Nunca creí que pudiera acabar recomendando un libro elaborado por un grupo de ex agentes de los servicios secretos norteamericanos pero, como dice el viejo refrán, "no se puede decir de este agua no beberé ni este cura no es mi padre". Estoy terminando Descubre la mentira publicado en España por la editorial Sirio en el que tres miembros de la CIA (dicen que cuando has estado en esta organización nunca estás completamente fuera de ella) Philip Houston, Michael Floyd y Susan Carnicero (no sé cuál de los tres apellidos me inspira más: Houston, tenemos un problema; estoy colgado, Pink Floyd o ¡Carnicero!) ayudados por un periodista en su día a sueldo de la NSA, Don Tennant, explican lo que han bautizado como El Modelo. Se trata de una forma específica de interrogatorio que, afirman, resulta infalible para descubrir cuándo una persona dice o no la verdad. Lo perfeccionaron durante su vida laboral con sospechosos de diversos crímenes y, muy al paranoico estilo yankee, proponen aplicarlo (me creo que ellos mismos lo hagan en su vida diaria) en cualquier momento y con cualquier persona: ¿tengo que creer lo que dice mi pareja cuando asegura que no me engaña con otro?, ¿dice la verdad mi hijo cuando afirma que no se droga?, ¿puedo dar credibilidad a la promesa de mi jefe de subirme el sueldo? 

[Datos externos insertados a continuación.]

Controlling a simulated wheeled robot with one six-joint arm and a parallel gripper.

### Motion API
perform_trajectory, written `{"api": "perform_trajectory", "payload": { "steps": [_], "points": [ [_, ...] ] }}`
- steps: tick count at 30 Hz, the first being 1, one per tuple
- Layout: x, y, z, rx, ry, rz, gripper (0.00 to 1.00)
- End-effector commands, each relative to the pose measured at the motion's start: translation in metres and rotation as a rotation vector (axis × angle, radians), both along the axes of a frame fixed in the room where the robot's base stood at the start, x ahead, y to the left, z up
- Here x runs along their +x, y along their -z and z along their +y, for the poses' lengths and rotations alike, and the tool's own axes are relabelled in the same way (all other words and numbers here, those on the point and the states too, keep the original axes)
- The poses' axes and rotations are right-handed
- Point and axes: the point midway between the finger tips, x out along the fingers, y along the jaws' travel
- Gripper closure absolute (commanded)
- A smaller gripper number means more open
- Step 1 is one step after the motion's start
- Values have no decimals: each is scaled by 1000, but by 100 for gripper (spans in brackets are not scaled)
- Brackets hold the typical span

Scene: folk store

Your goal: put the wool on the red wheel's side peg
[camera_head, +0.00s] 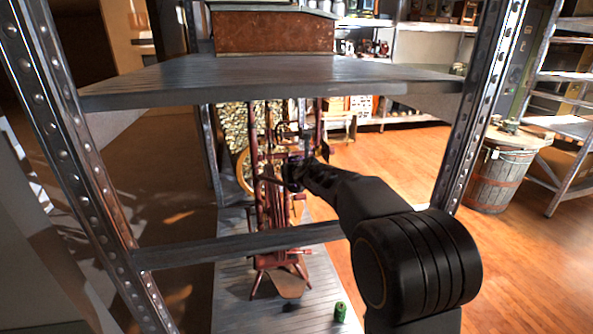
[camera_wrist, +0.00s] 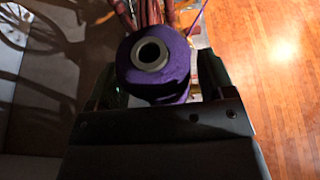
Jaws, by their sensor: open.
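The purple wool (camera_wrist: 176,84) is a spool with a pale ring around a dark hole, seen end-on in the wrist view. My gripper (camera_wrist: 162,76) is open, with one finger on each side of the wool; whether either finger touches it I cannot tell. In the head view my gripper (camera_head: 294,174) reaches in at the upper part of the red spinning wheel (camera_head: 270,205), which stands on the lower shelf board. Reddish parts of the wheel show just beyond the wool in the wrist view. The side peg is hidden, and I cannot tell whether the wool is on it.
The metal rack has an upper board (camera_head: 270,82) above my arm and a crossbar (camera_head: 240,246) in front of the wheel. A small green spool (camera_head: 340,312) stands on the lower board (camera_head: 235,300). A barrel (camera_head: 500,178) stands at right. Wooden floor is open between them.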

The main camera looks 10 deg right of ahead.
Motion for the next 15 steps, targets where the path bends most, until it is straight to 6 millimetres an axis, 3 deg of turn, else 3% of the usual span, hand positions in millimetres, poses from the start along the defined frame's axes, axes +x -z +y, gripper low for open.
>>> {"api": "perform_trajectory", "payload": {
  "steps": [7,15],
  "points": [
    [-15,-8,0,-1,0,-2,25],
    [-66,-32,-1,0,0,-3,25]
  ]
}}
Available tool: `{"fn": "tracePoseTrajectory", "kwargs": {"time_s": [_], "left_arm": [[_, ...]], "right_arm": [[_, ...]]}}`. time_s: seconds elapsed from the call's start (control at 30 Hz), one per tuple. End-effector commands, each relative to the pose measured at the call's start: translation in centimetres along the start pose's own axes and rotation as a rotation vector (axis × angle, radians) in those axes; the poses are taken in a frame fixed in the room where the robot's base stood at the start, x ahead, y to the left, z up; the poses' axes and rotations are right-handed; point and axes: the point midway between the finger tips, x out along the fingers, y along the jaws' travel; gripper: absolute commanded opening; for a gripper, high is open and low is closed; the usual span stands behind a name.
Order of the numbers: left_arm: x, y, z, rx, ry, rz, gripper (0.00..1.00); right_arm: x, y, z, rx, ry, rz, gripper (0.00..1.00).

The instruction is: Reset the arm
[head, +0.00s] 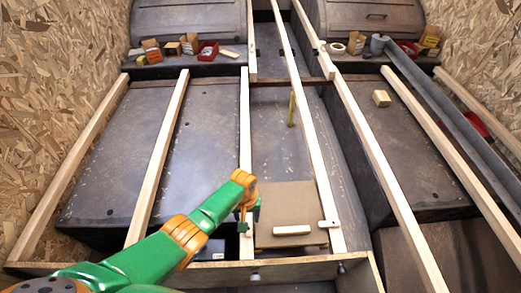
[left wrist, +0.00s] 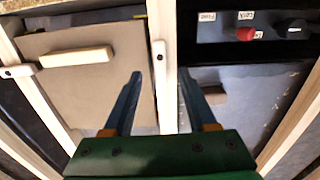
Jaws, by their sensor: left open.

En ese sentido, más que un mero texto para pasar el rato parece un manual técnico y seguramente está redactado a partir de la versión básica del curso con el que los autores han formado a multitud de agentes de distintos cuerpos y fuerzas de seguridad en los Estados Unidos. La verdad es que el libro es muy ilustrativo respecto a los diferentes tipos de mentiras que existen y cómo desnudarlas. Por ejemplo, explican el porqué del "genial juramento"
 (así lo describen) que se emplea con los testigos que testifican ante la ley y que tantas veces hemos visto representado en secuencias cinematográficas: "¿Jura solemnemente decir la verdad, toda la verdad y nada más que la verdad?". Resulta que esta pregunta tiene más sentido de lo que parece ya que "todas las mentiras que se han dicho o se dirán entran en estas tres categorías o estrategias" por las que se pide jurar:

1º) Las mentiras de comisión. O sea, las descaradas, las que se dicen sin inmutarse escondiendo lo que ha ocurrido con una mentira absoluta. La parte del juramento que se corresponde es la de "...decir la verdad...". Por ejemplo: "no he robado los 400 euros que tenías en la cartera" (cuando sí lo he hecho).

2º) Las mentiras de omisión. Se refiere no a lo que la persona dice sino a lo que no dice: una forma más cómoda de ocultar lo que ha pasado porque no es necesario asumir una versión completamente falsa. La parte es "...toda la verdad...". Por ejemplo: "a la hora en la que dices que te robaron en tu despacho yo estaba con diez o doce personas en la sala de al lado" (pero me callo que no estuve todo el rato con ellas: de hecho aproveché que había tanta gente para escabullirme un momento con la excusa de ir al wc, robarte y volver rápidamente a la reunión antes de que alguien se diera cuenta o le diera importancia al hecho de que había salido).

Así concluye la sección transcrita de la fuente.